Sure, sir. We have one participant in queue at the moment. We have Mr. Rakesh from Axis Capital.

U
Unknown Analyst

Sir, just 1 or 2 in questions I had. So what is the reason for your other income declining this quarter? I know it was high in last 2 quarters but was there any one-off which you can highlight to?

K
Kula Ajith Rai
executive

Can you explain other income coming down?

U
Unknown Executive

Income for the quarter.

K
Kula Ajith Rai
executive

Other income has come down is saying, is it ForEx? Or is it something else?

J
J. Gowda
executive

It's a difficult for [indiscernible]

K
Kula Ajith Rai
executive

Yes. I think in the ForEx, we have mark-to-market what is the reason, I think.

J
J. Gowda
executive

Forward contract [indiscernible]

U
Unknown Analyst

What would be the quantum of the. I mean, the ForEx?

K
Kula Ajith Rai
executive

Yes, [indiscernible] payer number or you can tell them off-line. Yes, you can contact me. I think that is basically on the forward contract number.

U
Unknown Analyst

Okay. And just one more question, sir, if I look at your consol minus nor numbers, your other expenses have also moved up sharply so is this largely due to energy prices or anything -- any color over there?

K
Kula Ajith Rai
executive

Yes, power in Europe has gone up. So I have in the U.S. also, I think but there could be some other -- I won't be able to answer clearly.

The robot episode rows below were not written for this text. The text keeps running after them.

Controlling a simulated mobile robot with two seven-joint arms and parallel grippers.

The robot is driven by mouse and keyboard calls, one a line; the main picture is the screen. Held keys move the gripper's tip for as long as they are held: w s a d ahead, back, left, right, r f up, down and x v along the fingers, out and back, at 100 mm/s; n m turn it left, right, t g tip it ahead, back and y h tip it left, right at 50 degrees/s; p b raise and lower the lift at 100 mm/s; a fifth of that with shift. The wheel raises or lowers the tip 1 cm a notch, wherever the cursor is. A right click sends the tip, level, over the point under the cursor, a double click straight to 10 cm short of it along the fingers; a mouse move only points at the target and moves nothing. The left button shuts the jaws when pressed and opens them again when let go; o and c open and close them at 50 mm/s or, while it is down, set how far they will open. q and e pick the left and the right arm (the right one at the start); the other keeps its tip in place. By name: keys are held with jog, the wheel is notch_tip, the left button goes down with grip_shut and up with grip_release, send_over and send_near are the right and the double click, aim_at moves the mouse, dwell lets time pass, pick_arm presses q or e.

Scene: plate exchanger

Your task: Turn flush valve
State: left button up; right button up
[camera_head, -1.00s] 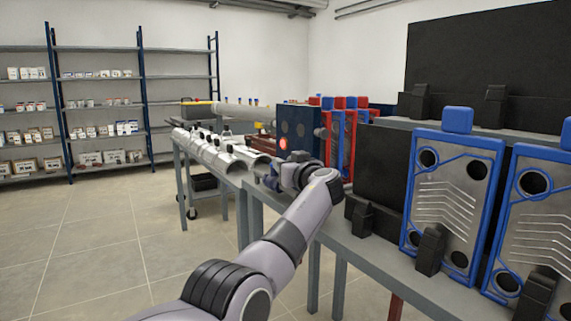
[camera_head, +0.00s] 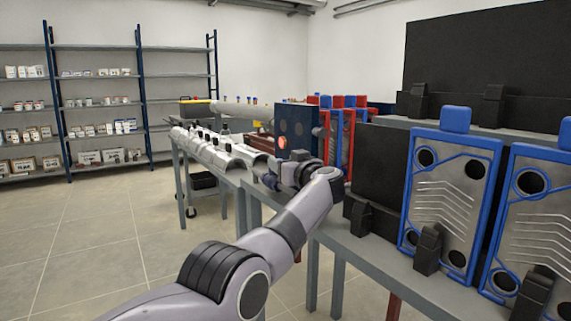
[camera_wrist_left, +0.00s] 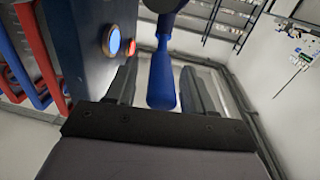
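A blue valve handle (camera_wrist_left: 162,80) hangs from a dark round part (camera_wrist_left: 165,8) in the left wrist view. My left gripper (camera_wrist_left: 160,70) has one finger on each side of the handle, with visible gaps, so it is open around it. In the head view my left gripper (camera_head: 272,178) is beside the dark blue end plate (camera_head: 296,125) of the exchanger, low at the bench edge; the handle is largely hidden there. The plate's side carries a blue-lit button (camera_wrist_left: 111,40) and a red-lit one (camera_wrist_left: 131,47). My right gripper is not in view.
Red and blue plates (camera_head: 345,130) stand behind the end plate. Large blue-framed plates (camera_head: 452,190) and black blocks stand on the grey bench (camera_head: 350,248) at right. A table with metal half-pipes (camera_head: 205,150) is beyond. The tiled floor at left is clear.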

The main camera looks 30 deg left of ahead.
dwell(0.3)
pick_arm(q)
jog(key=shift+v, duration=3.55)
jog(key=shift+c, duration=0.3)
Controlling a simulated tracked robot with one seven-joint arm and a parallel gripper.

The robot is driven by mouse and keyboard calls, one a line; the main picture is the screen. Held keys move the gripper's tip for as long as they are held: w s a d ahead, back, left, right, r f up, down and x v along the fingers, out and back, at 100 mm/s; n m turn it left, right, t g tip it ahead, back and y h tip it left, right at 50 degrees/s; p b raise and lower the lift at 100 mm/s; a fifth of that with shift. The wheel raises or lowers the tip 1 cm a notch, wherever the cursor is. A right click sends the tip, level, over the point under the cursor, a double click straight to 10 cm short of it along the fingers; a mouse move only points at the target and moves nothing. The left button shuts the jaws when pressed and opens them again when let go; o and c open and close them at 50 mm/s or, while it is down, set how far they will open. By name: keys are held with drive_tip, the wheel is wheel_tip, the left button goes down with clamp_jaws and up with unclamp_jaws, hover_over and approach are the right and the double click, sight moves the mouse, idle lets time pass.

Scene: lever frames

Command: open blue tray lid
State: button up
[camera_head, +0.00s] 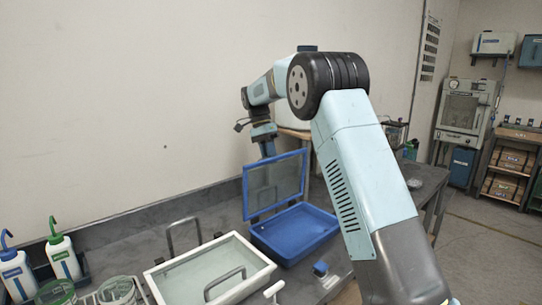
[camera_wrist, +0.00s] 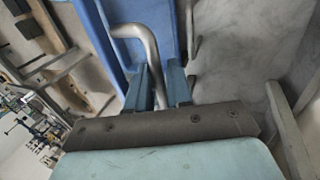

I think maybe Medappa can clarify later. But certainly, power is 1 of the costs.

Thank you all. I think from us, that would be our last question we'll take. I'll hand over. And then again, thank you for the interest in Suprajit. We appreciate. If there's any more questions that you may have, we can always contact Medappa our secretary department and we'll be able to happy to answer any of them. With that, I'll give it back to the moderator and thank Anand Rathi once again for hosting this con call. Thank you.

Operator

Thanks. On behalf of Anand Rathi Share and Stock Brokers Limited, that concludes this conference. Thank you for joining us. You may now disconnect your lines. Thank you. Bye.